Cold brew coffee is one of the fastest-growing segments in the beverage industry and surging demand has attracted hundreds of new brands to the market. Despite a crowded field, New York City-based Rise Brewing Co. believes its nitro-infused cans and kegs — and a penchant for experimentation — will help it rise above the rest.
Co-founders Jarrett McGovern, 36, and Hudson Gaines-Ross, 30, were friends in 2014 when they started cold brewing coffee in their apartments and giving it to their friends. They soon decided to infuse it with nitrogen to give it textured mouthfeel and help differentiate from other cold brew products. They created a recipe with the help of a friend from the craft beer industry.
“We were very fortunate that one of our good friends was a beer brewer from Colorado who just happened to move to New York right around that time,” McGovern said. “We asked if he could add nitrogen to coffee. He said ‘that’s like asking a carpenter if he can cut wood.’”
The result was Rise. McGovern and Gaines-Ross launched the brand in 2015 and moved from their kitchen into a brewery in Connecticut. Early on, McGovern and Gaines-Ross focused on sales to the foodservice channel and the brand has since developed a loyal customer base in offices, hotels and restaurants along with retail outlets in California, Pennsylvania, Massachusetts, Connecticut and New York.
The beverage industry was a natural career path for the pair. McGovern’s father, Kevin McGovern, was a founder of SoBe and went on to found McGovern Capital which has investments in beverage companies and walter filtration companies. Following in the family business, McGovern’s first job was sampling SoBe at stores in Connecticut. He later moved into water filtration where he learned the significance of properly formulated water, knowledge he took with him to Rise.
Gaines-Ross spent several years in ecommerce, working at the Gilt Groupe before joining the founding team of heath and wellness CPG brand Aloha.com as COO.
Rise currently offers quarter-barrel, half-barrel, and six-barrel kegs of its coffee which vary in price, depending on shipping or installation needs. According to McGovern, a six-barrel costs roughly $140. Currently, Rise also sells 12 oz. cans, which utilize the same nitro widget technology as Guinness, for $4.49 each.
Rise also operates a pop-up store on the Lower East Side of Manhattan where it introduces and tests new flavors like chai.
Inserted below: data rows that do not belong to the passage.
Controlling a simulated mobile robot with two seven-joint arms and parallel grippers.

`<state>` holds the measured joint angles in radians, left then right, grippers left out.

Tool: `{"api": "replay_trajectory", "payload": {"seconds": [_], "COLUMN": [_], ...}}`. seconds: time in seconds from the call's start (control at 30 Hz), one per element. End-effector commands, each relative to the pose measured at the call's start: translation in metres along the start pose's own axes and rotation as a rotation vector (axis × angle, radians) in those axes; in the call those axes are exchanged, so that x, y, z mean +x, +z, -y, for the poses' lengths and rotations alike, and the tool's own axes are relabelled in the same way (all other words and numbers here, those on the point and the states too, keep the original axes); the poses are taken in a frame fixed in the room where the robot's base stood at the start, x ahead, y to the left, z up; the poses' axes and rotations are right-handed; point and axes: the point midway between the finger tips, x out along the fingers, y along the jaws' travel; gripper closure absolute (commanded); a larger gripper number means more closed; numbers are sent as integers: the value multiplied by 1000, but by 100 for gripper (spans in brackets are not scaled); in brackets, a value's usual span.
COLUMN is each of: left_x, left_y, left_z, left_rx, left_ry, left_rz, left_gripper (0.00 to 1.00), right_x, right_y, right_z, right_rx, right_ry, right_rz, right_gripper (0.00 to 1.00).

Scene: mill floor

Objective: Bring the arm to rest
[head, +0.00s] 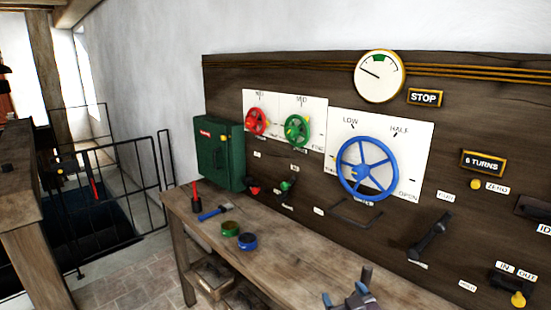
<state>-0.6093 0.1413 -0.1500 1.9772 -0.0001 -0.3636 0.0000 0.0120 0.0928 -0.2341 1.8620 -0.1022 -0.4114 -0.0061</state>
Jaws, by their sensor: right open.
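My right gripper (348,292) shows at the bottom edge of the head view, low in front of the wooden bench and panel. Its jaws are open with nothing seen between them. Only the gripper's end is in the picture; the rest of that arm is cut off below. My left gripper is not in view.
A wooden bench (290,262) carries a blue hammer (214,212), a red-handled tool (196,196), a green round tin (229,228) and a blue one (247,241). The dark panel (470,130) holds a blue wheel (367,168), a gauge (379,77) and a black lever (430,234).

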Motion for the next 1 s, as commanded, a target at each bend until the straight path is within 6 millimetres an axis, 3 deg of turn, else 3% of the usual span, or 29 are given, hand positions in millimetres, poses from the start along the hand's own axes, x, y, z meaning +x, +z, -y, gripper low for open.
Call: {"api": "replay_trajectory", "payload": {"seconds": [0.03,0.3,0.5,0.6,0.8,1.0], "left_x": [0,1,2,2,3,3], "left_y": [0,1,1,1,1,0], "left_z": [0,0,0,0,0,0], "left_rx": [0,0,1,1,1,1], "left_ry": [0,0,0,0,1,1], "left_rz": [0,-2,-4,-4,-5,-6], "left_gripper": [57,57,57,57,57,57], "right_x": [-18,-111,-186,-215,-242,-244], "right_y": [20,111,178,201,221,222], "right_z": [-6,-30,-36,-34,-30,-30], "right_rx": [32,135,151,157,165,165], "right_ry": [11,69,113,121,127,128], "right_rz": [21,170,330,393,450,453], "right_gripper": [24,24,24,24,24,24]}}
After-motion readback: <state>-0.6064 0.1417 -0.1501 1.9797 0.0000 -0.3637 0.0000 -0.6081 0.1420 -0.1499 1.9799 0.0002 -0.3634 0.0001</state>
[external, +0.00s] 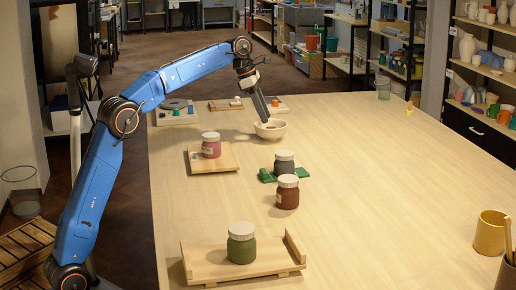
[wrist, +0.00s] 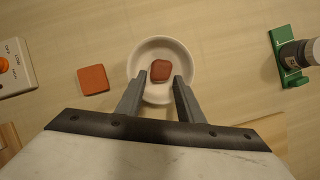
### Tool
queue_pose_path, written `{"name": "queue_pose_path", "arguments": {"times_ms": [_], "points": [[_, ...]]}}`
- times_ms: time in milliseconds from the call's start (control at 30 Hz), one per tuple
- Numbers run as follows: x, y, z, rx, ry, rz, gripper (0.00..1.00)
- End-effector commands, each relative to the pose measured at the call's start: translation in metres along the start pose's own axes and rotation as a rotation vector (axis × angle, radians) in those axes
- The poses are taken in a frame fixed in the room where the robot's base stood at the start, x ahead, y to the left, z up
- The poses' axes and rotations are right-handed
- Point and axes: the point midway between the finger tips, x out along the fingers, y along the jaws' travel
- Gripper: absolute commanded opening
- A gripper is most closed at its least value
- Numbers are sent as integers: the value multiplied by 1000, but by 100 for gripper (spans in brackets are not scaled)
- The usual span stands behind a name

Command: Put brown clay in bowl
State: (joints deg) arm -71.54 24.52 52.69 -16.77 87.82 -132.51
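The white bowl (external: 279,134) stands on the far part of the table; it also shows in the wrist view (wrist: 135,68). A small reddish-brown block of clay (wrist: 160,70) lies inside the bowl. My gripper (wrist: 159,82) is over the bowl, pointing down, and its fingertips are at the bowl's near side in the wrist view. The fingers are apart, wider than the clay, and nothing is gripped between them. In the external view my gripper (external: 264,118) hides part of the bowl.
An orange-red square block (wrist: 93,79) lies on the table left of the bowl in the wrist view. A grey jar (external: 284,163) on a green stand (external: 266,176), a brown jar (external: 287,193) and a pink jar (external: 211,146) stand nearer. The table's right side is mostly clear.

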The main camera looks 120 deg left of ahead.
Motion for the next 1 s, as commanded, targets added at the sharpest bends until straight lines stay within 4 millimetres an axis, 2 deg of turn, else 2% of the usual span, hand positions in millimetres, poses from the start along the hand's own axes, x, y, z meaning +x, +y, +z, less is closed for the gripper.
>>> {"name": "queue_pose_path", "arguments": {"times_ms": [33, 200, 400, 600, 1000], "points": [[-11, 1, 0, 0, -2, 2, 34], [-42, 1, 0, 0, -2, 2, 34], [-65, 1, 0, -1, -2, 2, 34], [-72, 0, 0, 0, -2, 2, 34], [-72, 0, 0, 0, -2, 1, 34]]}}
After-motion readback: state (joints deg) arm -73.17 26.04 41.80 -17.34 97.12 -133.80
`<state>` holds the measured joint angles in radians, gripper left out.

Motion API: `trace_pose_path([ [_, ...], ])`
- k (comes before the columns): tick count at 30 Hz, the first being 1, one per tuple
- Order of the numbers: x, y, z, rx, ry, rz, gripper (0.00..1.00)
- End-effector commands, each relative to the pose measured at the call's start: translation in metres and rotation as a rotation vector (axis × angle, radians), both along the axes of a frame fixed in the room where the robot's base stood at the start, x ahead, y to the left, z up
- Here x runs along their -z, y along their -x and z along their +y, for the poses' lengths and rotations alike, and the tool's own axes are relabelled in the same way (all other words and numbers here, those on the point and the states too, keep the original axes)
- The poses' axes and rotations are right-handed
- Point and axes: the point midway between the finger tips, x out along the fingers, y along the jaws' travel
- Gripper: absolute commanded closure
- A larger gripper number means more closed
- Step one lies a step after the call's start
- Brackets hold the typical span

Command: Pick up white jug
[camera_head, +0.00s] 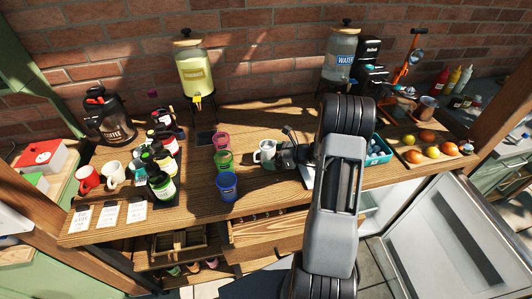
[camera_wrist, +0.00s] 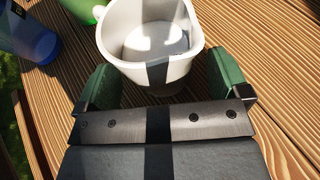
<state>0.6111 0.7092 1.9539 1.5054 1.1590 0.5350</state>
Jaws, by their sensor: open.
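The white jug (camera_head: 267,150) stands on the wooden table, right of the coloured cups. In the wrist view the white jug (camera_wrist: 150,42) is upright, with its open top and inside showing. My gripper (camera_head: 284,155) is beside the jug on its right in the head view. In the wrist view my gripper (camera_wrist: 163,80) is open, with one green fingertip on each side of the jug's near part. I cannot tell whether the fingers touch the jug.
A blue cup (camera_head: 227,186), a green cup (camera_head: 224,160) and a pink cup (camera_head: 221,140) stand left of the jug. A teal basket (camera_head: 378,150) and a fruit tray (camera_head: 430,150) are to the right. Bottles (camera_head: 160,160) and mugs crowd the left. Bare wood (camera_head: 265,190) lies in front of the jug.

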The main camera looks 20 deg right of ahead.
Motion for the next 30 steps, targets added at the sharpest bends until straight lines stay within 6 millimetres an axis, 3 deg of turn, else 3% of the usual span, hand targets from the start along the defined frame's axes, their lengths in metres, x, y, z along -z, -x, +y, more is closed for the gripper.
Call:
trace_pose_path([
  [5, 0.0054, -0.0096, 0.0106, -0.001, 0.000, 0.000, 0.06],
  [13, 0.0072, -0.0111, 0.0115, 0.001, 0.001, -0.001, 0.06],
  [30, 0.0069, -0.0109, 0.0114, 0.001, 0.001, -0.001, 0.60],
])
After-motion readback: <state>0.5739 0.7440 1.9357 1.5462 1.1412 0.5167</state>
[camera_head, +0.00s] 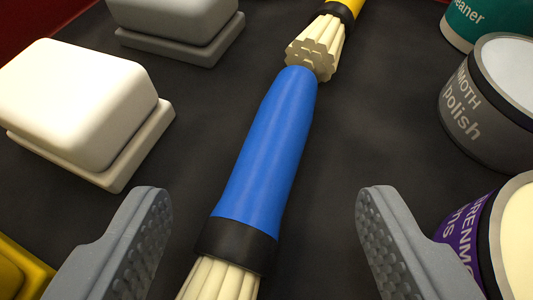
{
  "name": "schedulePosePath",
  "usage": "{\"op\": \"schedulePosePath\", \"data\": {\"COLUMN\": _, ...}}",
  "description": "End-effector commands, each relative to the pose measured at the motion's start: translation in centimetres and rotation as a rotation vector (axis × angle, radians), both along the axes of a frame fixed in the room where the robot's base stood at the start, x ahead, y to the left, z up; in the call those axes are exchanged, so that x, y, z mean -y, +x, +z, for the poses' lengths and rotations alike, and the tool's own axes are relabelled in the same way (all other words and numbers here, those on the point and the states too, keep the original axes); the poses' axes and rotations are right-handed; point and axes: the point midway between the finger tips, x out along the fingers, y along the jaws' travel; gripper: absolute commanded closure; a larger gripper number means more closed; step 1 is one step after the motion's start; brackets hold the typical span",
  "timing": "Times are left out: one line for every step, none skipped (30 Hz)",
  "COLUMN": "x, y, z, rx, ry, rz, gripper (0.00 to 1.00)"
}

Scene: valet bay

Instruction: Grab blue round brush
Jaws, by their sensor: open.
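The blue round brush (266,150) lies in the middle of the view. It has a blue handle, a black collar (236,245) and cream bristles (218,282) that run out of the bottom edge. My gripper (265,215) is open, with one grey ridged finger to the left of the brush and one to the right. Clear gaps show between each finger and the brush, and nothing is held. The bristle tips are outside the picture.
A yellow-handled brush (345,8) lies beyond, its cream bristles close to the blue handle's end. A white block (75,95) and a grey block (175,18) sit at left, a yellow item (15,275) at lower left. Grey (475,115), teal (478,22) and purple (463,240) tins line the right.

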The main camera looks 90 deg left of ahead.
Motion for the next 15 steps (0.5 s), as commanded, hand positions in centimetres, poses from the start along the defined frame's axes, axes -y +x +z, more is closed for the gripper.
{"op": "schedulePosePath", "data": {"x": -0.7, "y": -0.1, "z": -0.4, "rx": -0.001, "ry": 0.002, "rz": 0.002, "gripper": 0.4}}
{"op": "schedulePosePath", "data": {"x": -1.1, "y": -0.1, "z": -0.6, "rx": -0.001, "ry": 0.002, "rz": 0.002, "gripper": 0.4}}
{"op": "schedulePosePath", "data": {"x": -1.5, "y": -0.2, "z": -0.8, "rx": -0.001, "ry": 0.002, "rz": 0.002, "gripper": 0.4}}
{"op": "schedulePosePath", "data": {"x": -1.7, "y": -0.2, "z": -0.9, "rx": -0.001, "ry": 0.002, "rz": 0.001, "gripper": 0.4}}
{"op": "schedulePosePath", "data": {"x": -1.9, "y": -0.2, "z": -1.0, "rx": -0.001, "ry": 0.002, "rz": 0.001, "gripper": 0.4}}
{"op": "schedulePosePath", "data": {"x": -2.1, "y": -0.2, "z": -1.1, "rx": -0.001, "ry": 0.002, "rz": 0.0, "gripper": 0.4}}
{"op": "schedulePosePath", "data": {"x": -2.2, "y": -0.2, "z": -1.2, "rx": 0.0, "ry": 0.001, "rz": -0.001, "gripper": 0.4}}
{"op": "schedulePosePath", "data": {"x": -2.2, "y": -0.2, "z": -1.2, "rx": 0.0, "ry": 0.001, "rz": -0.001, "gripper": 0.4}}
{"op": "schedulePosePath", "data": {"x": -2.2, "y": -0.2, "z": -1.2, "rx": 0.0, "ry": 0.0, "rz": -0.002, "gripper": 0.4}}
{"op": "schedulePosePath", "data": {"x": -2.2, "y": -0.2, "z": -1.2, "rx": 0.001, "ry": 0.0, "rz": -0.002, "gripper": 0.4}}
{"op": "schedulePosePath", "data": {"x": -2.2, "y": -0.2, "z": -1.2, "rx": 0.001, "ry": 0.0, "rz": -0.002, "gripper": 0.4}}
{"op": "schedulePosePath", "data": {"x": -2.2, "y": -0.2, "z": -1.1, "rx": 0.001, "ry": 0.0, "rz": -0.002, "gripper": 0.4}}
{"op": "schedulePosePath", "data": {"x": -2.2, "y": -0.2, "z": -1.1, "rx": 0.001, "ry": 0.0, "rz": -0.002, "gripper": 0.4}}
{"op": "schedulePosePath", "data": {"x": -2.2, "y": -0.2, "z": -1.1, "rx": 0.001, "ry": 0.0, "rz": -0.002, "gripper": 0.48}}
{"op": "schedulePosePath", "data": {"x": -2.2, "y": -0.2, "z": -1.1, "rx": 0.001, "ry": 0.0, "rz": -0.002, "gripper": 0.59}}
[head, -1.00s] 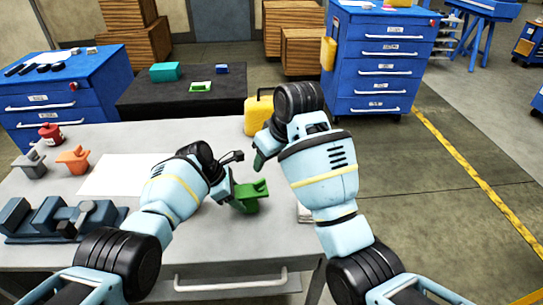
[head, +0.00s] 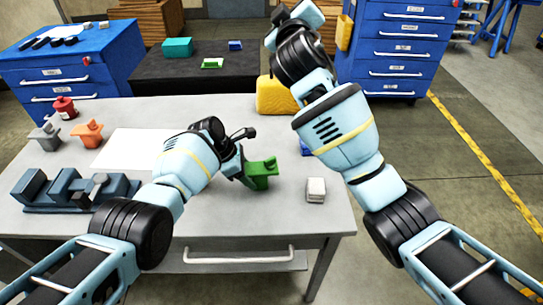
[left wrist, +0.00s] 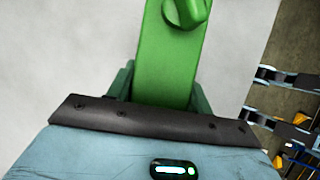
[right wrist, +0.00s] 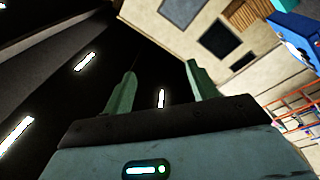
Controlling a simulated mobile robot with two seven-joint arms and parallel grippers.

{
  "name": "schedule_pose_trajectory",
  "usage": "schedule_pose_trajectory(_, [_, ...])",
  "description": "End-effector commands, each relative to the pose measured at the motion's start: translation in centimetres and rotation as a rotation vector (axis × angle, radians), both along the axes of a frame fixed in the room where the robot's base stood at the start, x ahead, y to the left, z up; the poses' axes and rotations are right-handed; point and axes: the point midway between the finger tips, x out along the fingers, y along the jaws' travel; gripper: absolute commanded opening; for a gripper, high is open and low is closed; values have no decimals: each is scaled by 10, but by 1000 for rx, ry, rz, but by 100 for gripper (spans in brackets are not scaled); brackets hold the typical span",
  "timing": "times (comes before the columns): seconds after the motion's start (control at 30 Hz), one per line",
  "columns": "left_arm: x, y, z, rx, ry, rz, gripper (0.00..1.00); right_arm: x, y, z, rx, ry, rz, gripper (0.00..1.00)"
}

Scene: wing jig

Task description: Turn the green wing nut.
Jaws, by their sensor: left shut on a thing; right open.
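A green stand (head: 260,178) with the small green wing nut (head: 271,163) on its top is at the table's right half, in front of the yellow case. My left gripper (head: 243,170) is shut on the stand from the left. In the left wrist view the green body (left wrist: 168,60) runs between the fingers, and the wing nut (left wrist: 184,10) shows at the top edge, beyond the fingertips. My right gripper (right wrist: 161,80) is open and empty in the right wrist view, pointing up at the ceiling. In the head view its arm is raised, well apart from the stand.
A yellow case (head: 276,96) stands behind the stand. A small white block (head: 316,190) lies to its right. A dark blue vise-like fixture (head: 75,188), orange (head: 88,134) and grey (head: 45,136) stands and a red can (head: 65,107) are at left. White paper (head: 135,149) lies between.

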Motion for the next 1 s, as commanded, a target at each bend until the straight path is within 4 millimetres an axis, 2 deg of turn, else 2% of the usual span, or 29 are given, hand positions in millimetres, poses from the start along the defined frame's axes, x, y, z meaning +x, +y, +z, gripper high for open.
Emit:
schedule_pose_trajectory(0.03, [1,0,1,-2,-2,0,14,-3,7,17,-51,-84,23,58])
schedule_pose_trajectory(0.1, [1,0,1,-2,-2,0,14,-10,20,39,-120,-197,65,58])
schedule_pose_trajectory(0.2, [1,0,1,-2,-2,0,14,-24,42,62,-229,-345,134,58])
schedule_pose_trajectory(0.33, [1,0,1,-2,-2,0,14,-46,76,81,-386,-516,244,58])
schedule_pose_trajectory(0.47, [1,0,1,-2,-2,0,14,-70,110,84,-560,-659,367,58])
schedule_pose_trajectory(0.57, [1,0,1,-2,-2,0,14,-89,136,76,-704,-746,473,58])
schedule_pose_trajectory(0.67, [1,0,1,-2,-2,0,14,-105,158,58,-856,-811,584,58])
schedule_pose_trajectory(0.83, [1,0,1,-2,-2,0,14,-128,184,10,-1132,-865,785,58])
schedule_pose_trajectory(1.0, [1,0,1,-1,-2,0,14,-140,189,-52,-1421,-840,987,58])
According to Gaines-Ross, the pop-up has also led to expansion with new retailers as office managers happen upon the shop and decide to buy kegs or cans for their company.
Rise is currently in the midst of a fundraising round, and the startup wants to quadruple the size of its brewery for 2017. The goal is to become a brand that is synonymous with nitrogen-based drinks.
“We want to own the nitro category,” Gaines-Ross said.
They’ll have some significant competition on the coffee side: last year Starbucks introduced nitro coffee on draft in over 500 company-operated locations. Meanwhile, third-wave coffee pioneers Stumptown and Cuvee Coffee each market popular canned nitro coffee, and Califia Farms extended its presence in the cold brew category with the July, 2016 launch of an aluminum bottle-packaged nitro coffee. Both Stumptown and Califia’s nitro products are sold nationally at Whole Foods, and a growing cohort of upstart regional brands are picking up shelf space at the natural retailer as well.
This month Rise will complete a rebrand from “Rise Coffee” to “Rise Brewing Co.” as it seeks to branch out into other beverage categories. By the spring, the company plans to release a nitro matcha drink as the first in its major non-coffee lines.
Rise also dipped its hand into alcohol last year when it partnered with a brewery to release a limited-edition coffee porter called “Rise and Shine.” The beer sold out so quickly they brewed a second batch.
“We really want to be part of people’s routine,” Gaines-Ross said. “Once it’s at your office you start seeing it on store shelves, then you start seeing it at the cafe on your way to work. What’s really important in beverage is density and it’s important to have those multiple touch points.”